Exercise prompt = Scan the entries below and extract each line with the word "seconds" in it.

Material for this exercise =

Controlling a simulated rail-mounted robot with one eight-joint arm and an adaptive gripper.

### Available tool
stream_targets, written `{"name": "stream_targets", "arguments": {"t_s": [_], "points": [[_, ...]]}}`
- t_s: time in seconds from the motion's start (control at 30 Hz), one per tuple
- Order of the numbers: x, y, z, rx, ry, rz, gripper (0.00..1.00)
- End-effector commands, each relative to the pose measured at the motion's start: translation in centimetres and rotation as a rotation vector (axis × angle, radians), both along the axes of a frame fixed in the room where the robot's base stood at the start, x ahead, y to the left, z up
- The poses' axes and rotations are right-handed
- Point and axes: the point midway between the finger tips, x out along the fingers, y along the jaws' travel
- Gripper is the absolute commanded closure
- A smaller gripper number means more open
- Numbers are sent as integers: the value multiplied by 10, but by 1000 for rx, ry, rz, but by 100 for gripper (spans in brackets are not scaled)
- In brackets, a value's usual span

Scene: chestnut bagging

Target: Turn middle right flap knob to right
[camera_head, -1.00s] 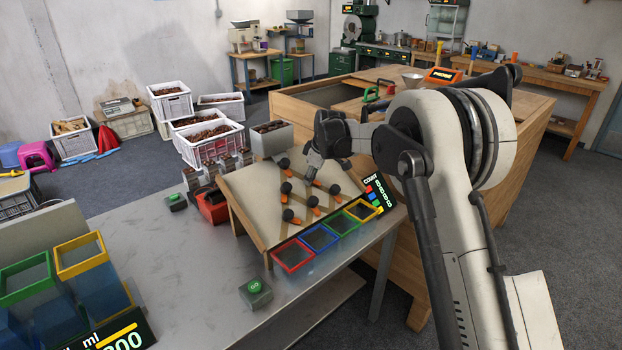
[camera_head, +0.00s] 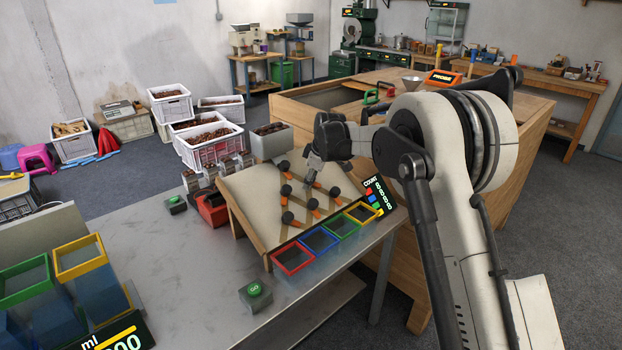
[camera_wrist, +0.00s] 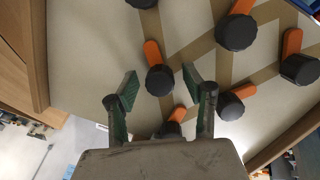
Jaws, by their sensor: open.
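The sloped sorting board (camera_head: 250,195) carries several black knobs with orange levers. In the wrist view a knob (camera_wrist: 159,80), taken as the middle right one, sits between my fingers, its orange lever pointing up and slightly left. My gripper (camera_head: 311,186) reaches down over the board from the right and hides this knob in the head view. My gripper (camera_wrist: 161,84) is open in the wrist view, one finger on each side of the knob. Gaps show at both sides; contact cannot be told.
A row of coloured bins, with a red bin (camera_head: 293,257) at the left, lines the board's lower edge. A count display (camera_head: 376,194) stands at its right.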

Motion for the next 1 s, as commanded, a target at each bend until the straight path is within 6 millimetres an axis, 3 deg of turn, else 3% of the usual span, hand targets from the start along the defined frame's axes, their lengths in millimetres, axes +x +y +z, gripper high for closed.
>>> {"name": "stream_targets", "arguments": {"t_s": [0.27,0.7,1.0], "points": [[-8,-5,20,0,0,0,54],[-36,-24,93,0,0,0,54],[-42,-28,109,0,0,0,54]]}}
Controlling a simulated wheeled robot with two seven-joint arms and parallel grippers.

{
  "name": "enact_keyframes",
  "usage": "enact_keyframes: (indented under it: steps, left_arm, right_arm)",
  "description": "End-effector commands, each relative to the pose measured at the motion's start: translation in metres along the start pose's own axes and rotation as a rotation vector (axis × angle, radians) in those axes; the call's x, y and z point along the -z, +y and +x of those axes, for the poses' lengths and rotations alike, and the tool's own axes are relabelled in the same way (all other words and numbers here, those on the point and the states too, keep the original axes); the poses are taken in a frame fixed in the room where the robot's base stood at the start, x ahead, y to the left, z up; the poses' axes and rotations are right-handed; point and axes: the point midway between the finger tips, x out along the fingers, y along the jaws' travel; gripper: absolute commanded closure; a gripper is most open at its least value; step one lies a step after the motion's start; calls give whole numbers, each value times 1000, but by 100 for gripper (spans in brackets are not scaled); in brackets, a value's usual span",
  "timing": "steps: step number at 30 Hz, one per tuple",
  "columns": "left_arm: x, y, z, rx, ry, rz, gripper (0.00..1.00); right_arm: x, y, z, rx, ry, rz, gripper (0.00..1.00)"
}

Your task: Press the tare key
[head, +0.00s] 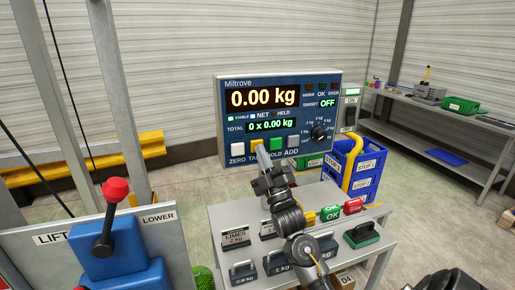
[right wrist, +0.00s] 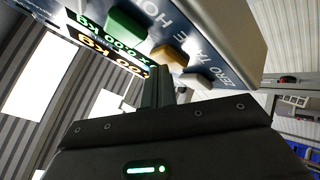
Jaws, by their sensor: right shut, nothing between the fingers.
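The weighing indicator (head: 333,88) is a blue-faced box reading 0.00 kg, with a total of 0 x 0.00 kg. Its lower row has a white ZERO key (head: 237,147), an orange tare key (head: 257,143), a green HOLD key (head: 276,144) and a white ADD key (head: 293,141). My right gripper (head: 262,150) is shut and empty, its tip at the tare key and covering part of it and its label. In the right wrist view the fingers (right wrist: 160,80) point at the orange key (right wrist: 168,56); I cannot tell whether they touch it. My left gripper is not in view.
A lift control with a red-knobbed lever (head: 115,190) stands at left. A workbench (head: 455,120) stands at right.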

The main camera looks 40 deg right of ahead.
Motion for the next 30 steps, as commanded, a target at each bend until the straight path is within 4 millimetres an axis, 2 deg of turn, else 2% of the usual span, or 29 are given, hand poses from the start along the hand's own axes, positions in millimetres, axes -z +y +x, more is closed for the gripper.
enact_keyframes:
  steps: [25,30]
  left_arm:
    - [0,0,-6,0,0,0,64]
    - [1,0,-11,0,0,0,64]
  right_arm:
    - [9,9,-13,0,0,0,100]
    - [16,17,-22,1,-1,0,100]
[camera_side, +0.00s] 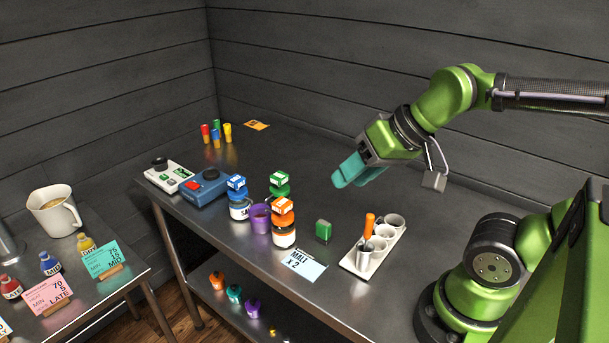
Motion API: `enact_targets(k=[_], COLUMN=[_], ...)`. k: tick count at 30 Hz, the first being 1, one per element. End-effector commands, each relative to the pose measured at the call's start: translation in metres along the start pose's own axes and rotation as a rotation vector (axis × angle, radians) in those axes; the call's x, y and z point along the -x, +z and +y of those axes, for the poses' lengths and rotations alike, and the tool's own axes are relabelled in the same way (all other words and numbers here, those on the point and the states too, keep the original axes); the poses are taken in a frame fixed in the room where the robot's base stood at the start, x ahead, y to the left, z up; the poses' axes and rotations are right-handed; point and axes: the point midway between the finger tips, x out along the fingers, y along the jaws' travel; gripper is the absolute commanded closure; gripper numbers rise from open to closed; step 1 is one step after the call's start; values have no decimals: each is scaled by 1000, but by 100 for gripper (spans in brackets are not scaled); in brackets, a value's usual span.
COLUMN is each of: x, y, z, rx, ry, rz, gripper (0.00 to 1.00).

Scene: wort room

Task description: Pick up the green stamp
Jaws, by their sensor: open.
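A small green block (323,230) with a pale edge stands on the steel table, just left of the white cup tray; it looks like the green stamp, but its details are too small to be sure. A green-topped bottle (280,184) stands further back to its left. My gripper (346,180), with teal fingers, is in the air above the table, behind and above the green block and apart from it. The fingers are open, and nothing shows between them.
White cup tray (352,265) holds several cups and an orange-handled item. A card (303,266) lies in front. The table behind the tray is clear.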

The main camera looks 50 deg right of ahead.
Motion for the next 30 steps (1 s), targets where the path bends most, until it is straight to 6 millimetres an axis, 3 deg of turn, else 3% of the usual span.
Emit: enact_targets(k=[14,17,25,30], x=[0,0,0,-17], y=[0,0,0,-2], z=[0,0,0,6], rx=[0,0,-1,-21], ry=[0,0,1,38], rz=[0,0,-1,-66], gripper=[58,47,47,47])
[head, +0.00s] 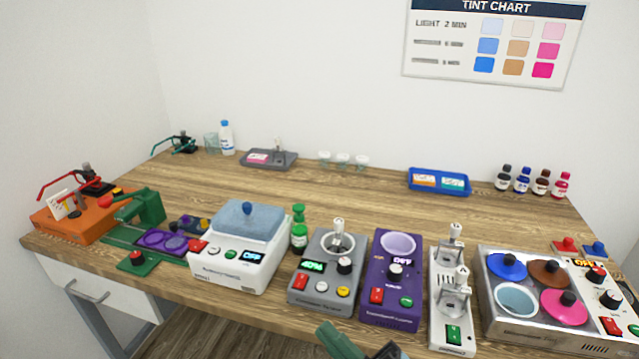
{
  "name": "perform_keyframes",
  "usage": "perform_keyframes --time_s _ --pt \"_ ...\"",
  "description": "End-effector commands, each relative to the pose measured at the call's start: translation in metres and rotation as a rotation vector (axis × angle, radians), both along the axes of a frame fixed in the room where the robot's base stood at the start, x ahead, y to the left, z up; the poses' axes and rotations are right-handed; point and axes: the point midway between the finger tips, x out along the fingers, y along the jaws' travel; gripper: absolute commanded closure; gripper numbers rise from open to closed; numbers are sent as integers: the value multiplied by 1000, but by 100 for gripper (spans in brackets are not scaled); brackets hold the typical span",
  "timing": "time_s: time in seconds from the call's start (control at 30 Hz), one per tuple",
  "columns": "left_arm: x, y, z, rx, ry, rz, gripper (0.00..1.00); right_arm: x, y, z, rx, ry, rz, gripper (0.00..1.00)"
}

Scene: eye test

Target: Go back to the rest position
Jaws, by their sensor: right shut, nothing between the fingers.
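My right gripper (362,346) shows at the bottom edge, just right of the middle, in front of the table's near edge. Only its green and dark parts show; the rest is cut off by the frame. It is shut and holds nothing that I can see. It is apart from the devices on the table. My left gripper is not in view.
The wooden table (330,190) has a row of devices along its front: a white bath (225,275), a grey unit (325,290), a purple unit (392,300), a white stand (452,325) and a multi-pot warmer (530,337). A green bottle (298,232) stands among them. The table's middle is clear.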

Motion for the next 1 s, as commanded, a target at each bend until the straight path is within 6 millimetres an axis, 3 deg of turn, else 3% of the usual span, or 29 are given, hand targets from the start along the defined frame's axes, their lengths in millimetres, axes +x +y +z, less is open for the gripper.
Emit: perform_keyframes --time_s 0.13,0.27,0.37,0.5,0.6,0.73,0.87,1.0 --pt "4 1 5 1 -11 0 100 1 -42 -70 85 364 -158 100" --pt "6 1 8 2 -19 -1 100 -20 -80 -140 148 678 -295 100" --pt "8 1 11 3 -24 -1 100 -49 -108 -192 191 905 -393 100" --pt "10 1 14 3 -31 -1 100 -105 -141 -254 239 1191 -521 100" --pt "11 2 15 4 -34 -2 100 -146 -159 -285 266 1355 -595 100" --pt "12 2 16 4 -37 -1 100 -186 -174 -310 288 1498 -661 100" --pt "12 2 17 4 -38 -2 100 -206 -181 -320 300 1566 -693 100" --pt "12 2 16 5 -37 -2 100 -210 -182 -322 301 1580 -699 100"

Task result =
- t_s: time in seconds from the motion's start (control at 30 Hz), one per tuple
  "timing": "time_s: time in seconds from the call's start (control at 30 Hz), one per tuple",

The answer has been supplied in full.